Limitations & Future Work¶
- Increased computational cost: The dual-scale deformation network and embedding smoothness regularization increase training time.
- No explicit modeling of inter-object relationships: Each Gaussian models its motion independently, without considering motion correlations between objects.
- Fixed hyperparameters: Progressive sampling parameters such as \(N_{min}\), \(N_{max}\), and \(T\) are not adapted to individual scenes.
- Focused solely on appearance reconstruction: Motion modeling is not applied to downstream tasks such as object detection or tracking.
- Limited multi-camera evaluation: While Waymo supports 5 cameras, experiments are conducted primarily under 1–3 camera settings.
Related Work & Insights¶
- vs. S3Gaussian: S3Gaussian optimizes the scene holistically without distinguishing motion patterns; EMD addresses this gap through explicit motion embeddings.
- vs. StreetGaussian: StreetGaussian handles dynamic reconstruction errors via bounding box optimization; EMD further refines motion modeling on this foundation.

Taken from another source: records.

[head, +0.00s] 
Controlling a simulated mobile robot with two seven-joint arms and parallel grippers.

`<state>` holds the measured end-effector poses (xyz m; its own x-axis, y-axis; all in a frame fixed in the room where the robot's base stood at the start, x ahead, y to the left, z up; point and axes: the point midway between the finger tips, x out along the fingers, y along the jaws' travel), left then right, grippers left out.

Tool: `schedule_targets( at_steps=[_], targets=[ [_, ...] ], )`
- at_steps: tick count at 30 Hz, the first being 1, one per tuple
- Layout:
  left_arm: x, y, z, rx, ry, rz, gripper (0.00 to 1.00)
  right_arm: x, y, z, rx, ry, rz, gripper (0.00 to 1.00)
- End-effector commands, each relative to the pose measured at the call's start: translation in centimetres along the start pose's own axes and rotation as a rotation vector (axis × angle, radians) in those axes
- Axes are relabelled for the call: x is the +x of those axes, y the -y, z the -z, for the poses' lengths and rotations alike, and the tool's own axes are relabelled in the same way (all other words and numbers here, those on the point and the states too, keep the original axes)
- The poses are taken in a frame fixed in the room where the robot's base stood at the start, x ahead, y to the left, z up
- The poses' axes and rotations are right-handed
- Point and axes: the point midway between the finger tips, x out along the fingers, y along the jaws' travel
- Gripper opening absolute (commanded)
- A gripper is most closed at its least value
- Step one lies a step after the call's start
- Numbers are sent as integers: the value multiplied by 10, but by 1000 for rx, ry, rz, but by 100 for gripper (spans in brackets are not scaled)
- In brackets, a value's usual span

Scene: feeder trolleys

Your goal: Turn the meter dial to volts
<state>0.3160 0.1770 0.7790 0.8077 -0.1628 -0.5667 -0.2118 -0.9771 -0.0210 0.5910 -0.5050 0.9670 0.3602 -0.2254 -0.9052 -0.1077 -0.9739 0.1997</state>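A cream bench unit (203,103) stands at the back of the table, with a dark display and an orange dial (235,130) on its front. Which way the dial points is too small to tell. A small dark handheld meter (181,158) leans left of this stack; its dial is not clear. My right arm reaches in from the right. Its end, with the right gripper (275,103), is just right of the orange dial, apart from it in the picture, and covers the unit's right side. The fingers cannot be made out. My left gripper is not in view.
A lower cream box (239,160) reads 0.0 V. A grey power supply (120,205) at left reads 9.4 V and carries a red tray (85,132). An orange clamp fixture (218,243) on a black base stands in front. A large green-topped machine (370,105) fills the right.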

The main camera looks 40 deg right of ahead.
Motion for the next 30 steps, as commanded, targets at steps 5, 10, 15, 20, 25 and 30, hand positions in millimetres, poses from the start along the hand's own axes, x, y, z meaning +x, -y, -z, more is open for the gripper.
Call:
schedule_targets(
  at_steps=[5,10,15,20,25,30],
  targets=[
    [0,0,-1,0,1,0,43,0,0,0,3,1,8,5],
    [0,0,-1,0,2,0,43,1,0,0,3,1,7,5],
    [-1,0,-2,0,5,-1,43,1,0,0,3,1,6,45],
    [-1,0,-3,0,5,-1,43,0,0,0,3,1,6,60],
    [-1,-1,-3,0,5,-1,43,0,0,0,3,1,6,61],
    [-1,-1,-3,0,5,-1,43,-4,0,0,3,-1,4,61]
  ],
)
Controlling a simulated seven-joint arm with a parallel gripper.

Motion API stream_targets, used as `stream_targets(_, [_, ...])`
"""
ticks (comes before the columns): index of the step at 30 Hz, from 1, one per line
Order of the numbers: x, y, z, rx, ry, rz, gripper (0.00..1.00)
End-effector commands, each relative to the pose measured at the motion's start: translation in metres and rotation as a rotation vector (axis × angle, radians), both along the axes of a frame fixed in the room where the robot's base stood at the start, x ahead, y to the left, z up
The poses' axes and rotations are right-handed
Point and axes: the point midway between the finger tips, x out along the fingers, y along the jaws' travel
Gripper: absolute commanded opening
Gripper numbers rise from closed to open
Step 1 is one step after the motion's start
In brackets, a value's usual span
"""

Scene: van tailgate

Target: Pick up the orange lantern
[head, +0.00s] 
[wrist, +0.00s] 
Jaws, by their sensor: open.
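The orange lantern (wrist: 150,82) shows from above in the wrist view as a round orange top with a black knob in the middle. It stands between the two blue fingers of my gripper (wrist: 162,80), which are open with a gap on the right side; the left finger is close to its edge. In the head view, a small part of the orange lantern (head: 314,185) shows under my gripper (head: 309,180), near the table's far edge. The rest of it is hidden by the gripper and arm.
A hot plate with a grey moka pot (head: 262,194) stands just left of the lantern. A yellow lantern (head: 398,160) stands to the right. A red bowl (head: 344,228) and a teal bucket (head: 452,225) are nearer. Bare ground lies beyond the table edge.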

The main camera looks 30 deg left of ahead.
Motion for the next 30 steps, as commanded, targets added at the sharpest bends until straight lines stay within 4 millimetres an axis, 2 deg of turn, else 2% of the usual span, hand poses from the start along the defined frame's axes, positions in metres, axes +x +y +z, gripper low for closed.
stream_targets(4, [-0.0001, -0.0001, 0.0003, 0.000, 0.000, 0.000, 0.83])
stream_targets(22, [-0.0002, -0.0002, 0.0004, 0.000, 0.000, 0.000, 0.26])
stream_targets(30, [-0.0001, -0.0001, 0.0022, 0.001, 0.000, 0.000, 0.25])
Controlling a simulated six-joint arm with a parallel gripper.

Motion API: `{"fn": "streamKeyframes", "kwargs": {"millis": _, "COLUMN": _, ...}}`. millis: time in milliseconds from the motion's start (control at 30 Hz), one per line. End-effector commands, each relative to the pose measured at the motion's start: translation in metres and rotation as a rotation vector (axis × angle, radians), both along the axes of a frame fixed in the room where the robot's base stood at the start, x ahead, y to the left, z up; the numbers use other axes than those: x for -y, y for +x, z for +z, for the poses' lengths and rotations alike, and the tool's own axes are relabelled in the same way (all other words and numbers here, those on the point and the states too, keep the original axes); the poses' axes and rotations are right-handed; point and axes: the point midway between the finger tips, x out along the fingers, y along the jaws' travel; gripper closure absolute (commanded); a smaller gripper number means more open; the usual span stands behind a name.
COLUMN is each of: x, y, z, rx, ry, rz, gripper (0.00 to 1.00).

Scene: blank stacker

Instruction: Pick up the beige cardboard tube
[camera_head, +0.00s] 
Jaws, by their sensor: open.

- Gaussian embedding concept is analogous to latent codes in NeRF, but applied to motion modeling rather than appearance alone.
- The dual-scale deformation paradigm may inspire other multi-scale motion scenarios, such as indoor robotics or sports scene reconstruction.
Rating¶
- Novelty: ⭐⭐⭐⭐ — The explicit motion modeling concept is novel, though the technical components (dual-scale deformation, embeddings) are individually well-established.
- Experimental Thoroughness: ⭐⭐⭐⭐⭐ — Four baselines, two datasets, both self-supervised and supervised settings, and novel trajectory synthesis evaluation.
- Writing Quality: ⭐⭐⭐⭐ — Motivation is clearly articulated, with rich figures and convincing visualizations.
- Value: ⭐⭐⭐⭐ — The plug-and-play design is highly practical, providing a standardized motion modeling component for street-scene reconstruction.